Ain’t it the truth? Richard’s July 5, 2007, post on the growing importance of blogging as a marketing vehicle is highly relevant to small and mid-sized businesses. The way that consumers seek, process, and assimilate information is changing. Blogging is one of those fundamental changes that marketers need to stay on top of.

Of course, keeping your new media marketing strategies current, whether capitalizing on blogging, cell phone marketing, or anything else, can be daunting. Kind of like trying to catch a piece of dandelion fluff blowing in the wind. Marketers must figure out how to keep up with consumers’ always-changing communications habits and split their marketing budgets between them, all the while keeping an eye out for the next big thing.  

The irony is, immediately before logging on to read Richard’s blog about blogging, I was having a conversation with another industry expert about the importance of blogging, too. He commented on the plethora of B2B industry blogs and their use to disseminate opinions and news, a role that trade magazines used to play (but that is increasingly being marginalized). This left him to wonder: What is the difference between a B2B magazine and a blog anymore? Is there even a meaningful difference?

At least until now, blogs have been perceived as, among other things, being a purer and hence, to some extent, more reliable source of information. Meanwhile, many magazines (B2B, in particular) are struggling with their image as pandering to the interests of advertisers and having content filtered through the bias of the publisher. This gives blogs a real appeal, since they hold the perception that they give the real, unvarnished story.

Not that blogs are unbiased (who could accuse “The Drudge Report” of being unbiased?), but at least, with blogging, you know what you are getting. People rely on blogs because they know their favorite bloggers’ perspectives and trust them. There isn’t the pretense of objectivity, and as long as bloggers aren’t claiming to be unbiased, they don’t need to be.

But for how long will blogs maintain their status as purist information sources? If eyeballs are leaving magazines for blogs, how long before the advertiser influence follows?
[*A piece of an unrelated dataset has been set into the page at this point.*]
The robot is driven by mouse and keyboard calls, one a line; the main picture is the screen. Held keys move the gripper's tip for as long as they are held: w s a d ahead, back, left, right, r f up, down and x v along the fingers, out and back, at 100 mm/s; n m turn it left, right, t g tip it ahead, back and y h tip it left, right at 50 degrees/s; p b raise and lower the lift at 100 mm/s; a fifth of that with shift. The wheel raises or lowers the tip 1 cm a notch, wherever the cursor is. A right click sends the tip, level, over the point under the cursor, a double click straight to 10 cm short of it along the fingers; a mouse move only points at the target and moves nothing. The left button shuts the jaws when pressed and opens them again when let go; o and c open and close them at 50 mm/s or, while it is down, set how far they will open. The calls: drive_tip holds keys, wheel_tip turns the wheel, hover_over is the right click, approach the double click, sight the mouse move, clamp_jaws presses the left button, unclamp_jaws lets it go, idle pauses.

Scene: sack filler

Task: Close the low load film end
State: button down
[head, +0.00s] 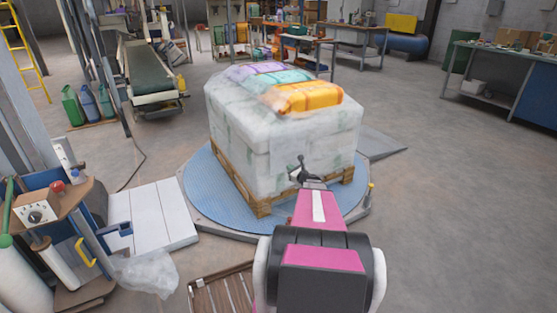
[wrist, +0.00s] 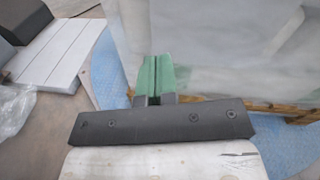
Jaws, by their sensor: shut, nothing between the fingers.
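The wrapped load (head: 240,140) is a block of white, cloudy film on a wooden pallet (head: 264,206). My gripper (head: 302,160) is at the near side of the load, low down, just above the pallet. In the wrist view its two green fingers (wrist: 155,78) are together with nothing between them. The film wall (wrist: 235,55) fills the upper right behind them; I cannot tell whether they touch it. A small pale piece (head: 295,174) shows beside my gripper in the head view; I cannot tell whether it is the film end.
The pallet stands on a round blue turntable (head: 203,184). A control post with a red button (head: 58,187) and crumpled clear film (head: 150,272) are at the left. A slatted wooden pallet (head: 215,295) lies in front. Floor at the right is clear.

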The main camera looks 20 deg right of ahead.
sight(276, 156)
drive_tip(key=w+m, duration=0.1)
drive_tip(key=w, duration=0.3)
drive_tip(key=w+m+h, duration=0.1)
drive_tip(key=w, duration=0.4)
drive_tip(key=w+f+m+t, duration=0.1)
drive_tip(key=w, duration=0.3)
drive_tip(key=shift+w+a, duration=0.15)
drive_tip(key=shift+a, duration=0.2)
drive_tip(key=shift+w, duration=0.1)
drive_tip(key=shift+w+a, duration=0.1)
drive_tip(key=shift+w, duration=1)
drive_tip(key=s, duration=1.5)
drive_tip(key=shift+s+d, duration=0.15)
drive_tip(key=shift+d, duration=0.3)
Advertising, itself, has already migrated to blogs (witness the advertisement for the Hoodia diet patch on “The Lede” newsblog on the New York Times blog site today), but how long before these advertisers start to demand some kind of influence over content, too? Then readers will have to find another purist information source.

The point is, today’s new media (of which blogging is only one) provide real marketing muscle but there is a transience to them, too. There is a reason that of creatives’ top five sales opportunities, four relate directly or indirectly to print: cross-media campaigns (of all kinds), collateral print projects, Web page design, cross-media campaigns that involve print, and direct mail (The Industry Measure Design & Production #23).

Print has been a staple of communication for half a millennium for a reason.

So, yes—watch new communications tools like blogging and incorporate them into your marketing mix as appropriate, but don’t abandon traditional media as you do. For some niche audiences, the Internet will be your most effective marketing vehicle. For others, print is still the powerhouse. If not the primary vehicle, it is the foundation on which the e-strategy is built.

Posted by Heidi Tolliver Nigro on July 13, 2007 | Comments (0)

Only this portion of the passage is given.